Um julho para não esquecer
Inácio Araújo
O que se passou? Onde estamos? Houve a retrospectiva Jacques Rivette, do Francis Vogner e do LCO Junior, a invasão do Sesc pelo Festival de Tiradentes e por fim o Hawks completo no CCSP. E ainda teremos uma retrospectiva Oscar Micheaux, também no CCBB (a partir da próxima semana), que o Thiago Stivaletti comanda.
Não me queixo de ter estado fora esse tempo todo, no entanto, porque estava em Bologna, onde fico dedicado inteiramente aos filmes, e depois conheci enfim a nova Cinemateca Francesa e seu ciclo Raffaelo Matarazzo.
(De passagem, lembro aos amigos que estarei no Centro Cultural São Paulo nos dias 24, 25 e 27 de julho, com um curso sobre Howard Hawks. É gratuito, basta se inscrever no local até o dia 20).
Mas São Paulo está excelente, e tudo aquilo que vimos como um trabalho que parecia insano, da crítica jovem na internet, agora aparece com força. Infelizmente, existe essa situação insana na Cinemateca. Os cineastas deviam estar na ponta da luta, exigindo um tratamento decente – apenas isso, decente – para a instituição.
A resposta que Marta Suplicy deu ao Ismail, quando ele foi, presidente do Conselho, a Brasília, e se é que foi essa mesmo, é inacreditável: disse que a coisa vai ficar assim mesmo até que a Corregedoria estude as contas da gestão passada e tal.
Ou seja, uma conversa fiada sob a cortina de fumaça da probidade (ah, eu detesto os puritanos e seu moralismo, isso me ensinou John Ford: o mal está inscrito em suas faces). Se fosse parar cada instituição onde há suspeita de corrupção e contas furadas… bem, o país ia parar inteiro.
Então, a única consequência disso é mesmo de dar à Cinemateca uma existência vegetativa: interromper trabalhos, dispensar pessoal que (contratado direito ou não é outra história) já tinha treinamento etc.) é um crime de lesa imagem que extrapola os limites do razoável e, mais, do perdoável.
(Leio já em algum lugar: cineastas se mobilizam para obter dinheiro – a grana, no jargão – para fazer filmes. Não movem um milímetro para defender a preservação de imagens que eles próprios já fizeram ou farão, o que é tão vergonhoso quanto o que faz a Suplicy no MinC, e talvez tão destrutivo).
Limões e Limonadas
Bem, é o que se diz: do limão fazer uma limonada.

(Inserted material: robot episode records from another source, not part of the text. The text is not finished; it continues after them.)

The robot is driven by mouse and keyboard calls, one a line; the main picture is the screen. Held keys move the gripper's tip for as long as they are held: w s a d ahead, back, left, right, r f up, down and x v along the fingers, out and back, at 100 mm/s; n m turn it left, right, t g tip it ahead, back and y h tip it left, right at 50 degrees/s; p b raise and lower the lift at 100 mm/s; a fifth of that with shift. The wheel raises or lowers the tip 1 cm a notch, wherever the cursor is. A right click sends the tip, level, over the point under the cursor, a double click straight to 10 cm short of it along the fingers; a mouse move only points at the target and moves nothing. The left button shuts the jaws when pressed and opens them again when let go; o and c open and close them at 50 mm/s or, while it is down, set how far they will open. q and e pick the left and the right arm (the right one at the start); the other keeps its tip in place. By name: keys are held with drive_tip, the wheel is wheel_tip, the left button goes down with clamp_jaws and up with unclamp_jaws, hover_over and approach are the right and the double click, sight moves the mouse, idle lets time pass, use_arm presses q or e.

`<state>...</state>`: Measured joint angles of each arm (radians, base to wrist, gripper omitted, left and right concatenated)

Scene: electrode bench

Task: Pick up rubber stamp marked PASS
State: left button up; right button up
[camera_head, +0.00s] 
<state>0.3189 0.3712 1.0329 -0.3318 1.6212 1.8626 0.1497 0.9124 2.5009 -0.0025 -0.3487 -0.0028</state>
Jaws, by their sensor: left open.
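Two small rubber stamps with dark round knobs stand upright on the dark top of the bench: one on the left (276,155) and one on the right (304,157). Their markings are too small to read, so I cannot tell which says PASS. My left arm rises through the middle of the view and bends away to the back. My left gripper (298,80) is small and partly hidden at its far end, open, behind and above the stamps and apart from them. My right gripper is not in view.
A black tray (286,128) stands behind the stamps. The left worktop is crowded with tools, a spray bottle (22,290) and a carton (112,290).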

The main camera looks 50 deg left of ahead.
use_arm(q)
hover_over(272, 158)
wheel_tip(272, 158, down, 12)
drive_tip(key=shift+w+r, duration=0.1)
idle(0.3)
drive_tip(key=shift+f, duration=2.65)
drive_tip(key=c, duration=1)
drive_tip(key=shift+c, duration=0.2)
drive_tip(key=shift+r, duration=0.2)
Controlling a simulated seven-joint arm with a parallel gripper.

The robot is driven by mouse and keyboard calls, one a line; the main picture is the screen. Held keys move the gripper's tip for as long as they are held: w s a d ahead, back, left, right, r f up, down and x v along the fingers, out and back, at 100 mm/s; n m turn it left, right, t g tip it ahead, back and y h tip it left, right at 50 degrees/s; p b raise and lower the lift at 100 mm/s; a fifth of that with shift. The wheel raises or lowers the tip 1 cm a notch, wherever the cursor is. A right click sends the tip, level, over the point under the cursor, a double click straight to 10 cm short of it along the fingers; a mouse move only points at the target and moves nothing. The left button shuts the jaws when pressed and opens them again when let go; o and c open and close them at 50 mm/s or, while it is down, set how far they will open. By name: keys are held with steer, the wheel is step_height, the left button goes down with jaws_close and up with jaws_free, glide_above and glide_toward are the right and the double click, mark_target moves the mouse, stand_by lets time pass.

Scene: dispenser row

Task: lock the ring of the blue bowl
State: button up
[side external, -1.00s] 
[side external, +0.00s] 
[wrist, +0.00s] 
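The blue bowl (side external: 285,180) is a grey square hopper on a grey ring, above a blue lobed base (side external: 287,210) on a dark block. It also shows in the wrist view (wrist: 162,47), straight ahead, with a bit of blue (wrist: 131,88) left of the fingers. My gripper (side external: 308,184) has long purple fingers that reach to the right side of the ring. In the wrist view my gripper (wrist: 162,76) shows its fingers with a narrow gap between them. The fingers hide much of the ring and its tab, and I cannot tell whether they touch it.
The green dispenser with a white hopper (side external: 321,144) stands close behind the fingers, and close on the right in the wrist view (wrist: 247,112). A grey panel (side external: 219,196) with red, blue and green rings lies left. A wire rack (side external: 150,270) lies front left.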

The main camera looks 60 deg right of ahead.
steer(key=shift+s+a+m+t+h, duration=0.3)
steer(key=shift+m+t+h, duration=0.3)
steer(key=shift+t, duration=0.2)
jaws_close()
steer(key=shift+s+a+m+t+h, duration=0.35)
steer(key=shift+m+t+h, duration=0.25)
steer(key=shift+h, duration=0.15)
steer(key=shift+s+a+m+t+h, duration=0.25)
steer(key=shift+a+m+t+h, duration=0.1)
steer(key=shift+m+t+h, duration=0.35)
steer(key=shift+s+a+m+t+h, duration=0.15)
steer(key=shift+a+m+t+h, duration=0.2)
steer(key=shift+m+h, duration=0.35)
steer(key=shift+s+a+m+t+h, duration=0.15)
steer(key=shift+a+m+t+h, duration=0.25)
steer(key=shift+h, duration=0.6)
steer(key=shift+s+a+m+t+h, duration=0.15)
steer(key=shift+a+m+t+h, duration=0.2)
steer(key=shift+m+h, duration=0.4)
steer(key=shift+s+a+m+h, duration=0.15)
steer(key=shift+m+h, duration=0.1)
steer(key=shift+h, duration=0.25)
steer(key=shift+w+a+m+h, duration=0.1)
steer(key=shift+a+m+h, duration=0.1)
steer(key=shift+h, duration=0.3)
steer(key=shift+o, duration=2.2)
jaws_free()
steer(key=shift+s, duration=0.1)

O Conselho da Cinemateca é uma gentil reunião de gente ligada a cinema: professores, cineastas, veteranos em geral.
Ele reflete esse tipo de isolamento que o cinema conhece em relação à cultura em geral. Claro, existe no Conselho a Lygia Fagundes Telles. Mas porque ela é a viúva de Paulo Emílio. Existe Zulmira, mas não pela sua ficção, e sim por seu pertencimento ao cinema. O próprio Bresser está lá porque é um cinéfilo, não por sua importância como economista e político.
O cinema se isola, assim, a partir de seu órgão que mais intensamente reflete um elo entre prática e teoria. Não vejo escritores, nem psicanalistas (no entanto, eles promovem aproximações com o cinema e mostram-se dispostos a compreender o cinema como modo de conhecimento autônomo, não um apêndice ilustrativo de outros conhecimentos), historiadores etc.
Seria importante e oportuno o conselho se abrir neste momento de crise absoluta.